Eu já fui muito maltratada dentro do avião, por ser a mulher do comandante. Como se eu fosse a mulher que estaria atrapalhando o pernoite delas. Já senti isso muitas vezes. Fiz um voo, acompanhando a esposa de um 1º Oficial, e a comissária que estava nos atendendo era amante do 1º oficial e já tinha ficado com ele em alguns pernoites. Então, para ela, nós éramos intrusas. Embora não fosse nada com o meu marido, eu entrava no rolo.
Durante o voo ficou tão evidente que ela estava tratando a gente mal que eu fui falar com meu marido: “Você tem alguma coisa nessa história? Ela deve ser sua amante porque está me tratando muito mal, não é possível!” Aí ele me contou toda a história, que ela era amante do 1º Oficial. Pode até ser que ela fosse amante dele mesmo, pois a pessoa que quer se livrar de algum problema sempre joga a culpa em cima dos outros. Ele contou a história e eu passei a observar.
Para a comissária, éramos as inimigas, as rivais. Para aquela que está interessada e para todas que fazem isso, a mulher do comandante ou do copiloto acaba sendo sempre a rival. Já aconteceu do meu marido ter um caso com uma comissária. A nossa relação mudou e em algumas coisas acho que mudou para melhor.
Abri os olhos, pois com o tempo estava me acomodando no casamento, achava que estava tudo bem, que o relacionamento era para a vida inteira. Eu o agradava, mas sem aquele compromisso, sem aquela coisa de conquistar o tempo todo, que deve existir no casamento. Quanto a isso, houve mudanças e eu passei a rever coisas que não estava mais achando importantes. Comecei a pesar as coisas, a questionar: onde eu errei, onde nós erramos, se a culpa foi minha ou foi só dele, ou se foi da outra. Na realidade não é culpa de ninguém e é de todo mundo. A gente tem que ver dessa maneira.
Graças a Deus, não conheço pessoalmente a comissária que teve um caso com meu marido, porque aí a situação ficaria complicada para mim. Mas botando tudo na balança, o saldo foi positivo. No começo foi horroroso, porque eu achava que estava tudo bem, que o marido vivia só para mim e não era bem assim. Foi traumático e foi um péssimo período em minha vida. Pude superar razoavelmente bem porque eu estava trabalhando. Se estivesse só em casa, tinha pirado e esse problema teria acabado com meu casamento, com certeza!
Acho que por ter o meu trabalho, por estar trabalhando fora de casa, eu conseguia ver a vida de forma diferente, tinha outras referências. Quando trabalhamos fora, temos outros horizontes e podemos pesar o que vale e o que não vale. Se eu não estivesse trabalhando, depois de ter passado por esta experiência, iria me sentir insegura para manter o relacionamento. Eu estava trabalhando e sabia que podia ir à luta. Não era uma dependência financeira. Pude avaliar a situação, ver o que queria para mim e o que não queria.
Em relação às comissárias, eu já percebia algumas coisas, mas isso não me afetava. Depois dessa experiência, eu passei a ver coisas até onde não existiam. No começo, eu ficava me analisando: “Antes, eu não via nada e as coisas estavam acontecendo e agora, será que não está?” Fiquei vivendo nessa insegurança por um longo período. Hoje, não mais. Se tiver que acontecer, eu acho que ele vai ser sincero o suficiente para dizer o que aconteceu, pois isso pode acontecer com todo mundo.
Só pude me entender com ele porque compreendi que aquilo podia acontecer com qualquer um. Não sei se foi uma fraqueza, mas ele se envolveu. Ele se envolveu e pode até ter gostado da pessoa, mas acabou. Eu não ficaria com ele se achasse que o caso ia continuar. Se eu souber de outro caso, a relação acaba porque a pessoa que eu julgava poder confiar não merece mais minha confiança.

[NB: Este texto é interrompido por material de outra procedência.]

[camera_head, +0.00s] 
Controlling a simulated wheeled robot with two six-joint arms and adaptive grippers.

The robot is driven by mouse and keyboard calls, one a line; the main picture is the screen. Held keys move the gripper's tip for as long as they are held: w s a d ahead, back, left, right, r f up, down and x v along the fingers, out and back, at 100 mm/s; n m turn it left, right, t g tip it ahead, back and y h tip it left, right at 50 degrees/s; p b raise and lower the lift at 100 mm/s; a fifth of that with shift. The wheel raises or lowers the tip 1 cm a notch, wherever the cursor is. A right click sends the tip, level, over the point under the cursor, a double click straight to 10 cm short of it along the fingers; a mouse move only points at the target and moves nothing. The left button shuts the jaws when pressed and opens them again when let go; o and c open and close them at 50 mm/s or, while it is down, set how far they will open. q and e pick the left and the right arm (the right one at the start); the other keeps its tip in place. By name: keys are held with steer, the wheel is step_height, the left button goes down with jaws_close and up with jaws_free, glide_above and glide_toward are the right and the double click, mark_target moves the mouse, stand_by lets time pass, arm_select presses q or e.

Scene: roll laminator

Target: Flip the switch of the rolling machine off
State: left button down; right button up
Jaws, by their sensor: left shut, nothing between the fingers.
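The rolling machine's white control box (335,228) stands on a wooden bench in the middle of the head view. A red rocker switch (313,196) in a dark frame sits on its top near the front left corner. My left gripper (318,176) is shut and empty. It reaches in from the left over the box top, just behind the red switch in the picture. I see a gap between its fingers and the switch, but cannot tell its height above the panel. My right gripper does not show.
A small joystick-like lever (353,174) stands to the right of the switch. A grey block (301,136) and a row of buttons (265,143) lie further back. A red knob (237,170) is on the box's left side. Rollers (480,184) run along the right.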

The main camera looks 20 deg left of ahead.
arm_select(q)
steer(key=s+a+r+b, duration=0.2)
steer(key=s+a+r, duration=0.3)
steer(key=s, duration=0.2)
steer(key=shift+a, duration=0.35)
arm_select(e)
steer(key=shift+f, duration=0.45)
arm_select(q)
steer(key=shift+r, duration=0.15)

7- Como você vê a profissional Comissária de Voo?
A comissária profissional, dedicada, que cumpre com suas obrigações profissionais, quase não existe porque a maioria não é assim. A maioria entra nessa profissão para fazer turismo e muamba. Há interesses maiores, que vão além da profissão. Eu respeito aquela que cumpre a sua função, que está ali para a segurança do voo, para atender os passageiros em situação de emergência. Não a vejo como uma empregada dentro do avião. Ela zela pela segurança e conforto de todos. Acho que o seu trabalho tem que ser feito com profissionalismo e simpatia. Não é a comida que é mais importante, é o atendimento. A comida faz parte de um conforto geral para que os passageiros se sintam bem.
Minha filha já pensou em ser comissária, mas não é uma coisa que eu queira para ela. Ela queria fazer as viagens que o pai faz, mas para ser piloto teria que estudar bastante. Então pensou em ser comissária para não ter que estudar. Por este lado eu fiquei chateada com ela. Acho que precisamos lutar pelo que queremos. Ser comissária não é fazer turismo.
Se fosse uma escolha profissional eu não iria interferir, iria respeitar.  Se ela gostasse, acho que poderia se dar bem, como em qualquer outra profissão. Tem dona de casa que adora ser dona de casa e é feliz vivendo assim. O importante é estar bem consigo mesma. Acho que entrar numa profissão dessas sem um motivo sério, sem gostar do que faz, é complicado e a decepção pode ser grande.
Acho que deve ser muito complicado para uma mulher trabalhar nessa profissão, principalmente se ela for casada e tiver filhos. Como sair para trabalhar se o filho estiver doente e com febre? Ainda mais para fazer um voo e se ausentar por alguns dias. É muito mais complicado do que trabalhar todos os dias e voltar para casa todas as noites. A comissária vai viajar e carregar aquela angústia ou vai ter que se desligar de casa. Tem que se desligar, senão não consegue manter esse tipo de vida. O meu marido faz isso, senão ele não aguentaria.
Tudo depende do jeito que a comissária encara a profissão: se ela trabalha porque gosta do que faz, ou porque precisa do emprego para se sustentar, ou se é para passear. Também não deve ser nada fácil para o marido, quando ele não é da aviação. A nossa cultura ainda é muito machista. A mulher sempre tem que aguentar que o marido viaje, mas o homem quer a mulher sempre perto dele. Deve ser mais complicado. Não conheço nenhum marido de comissária para saber como é exatamente. De modo geral, acho que é complicado para os filhos e para o marido.



Nenhum comentário:

Postar um comentário

Seu comentário é bem vindo!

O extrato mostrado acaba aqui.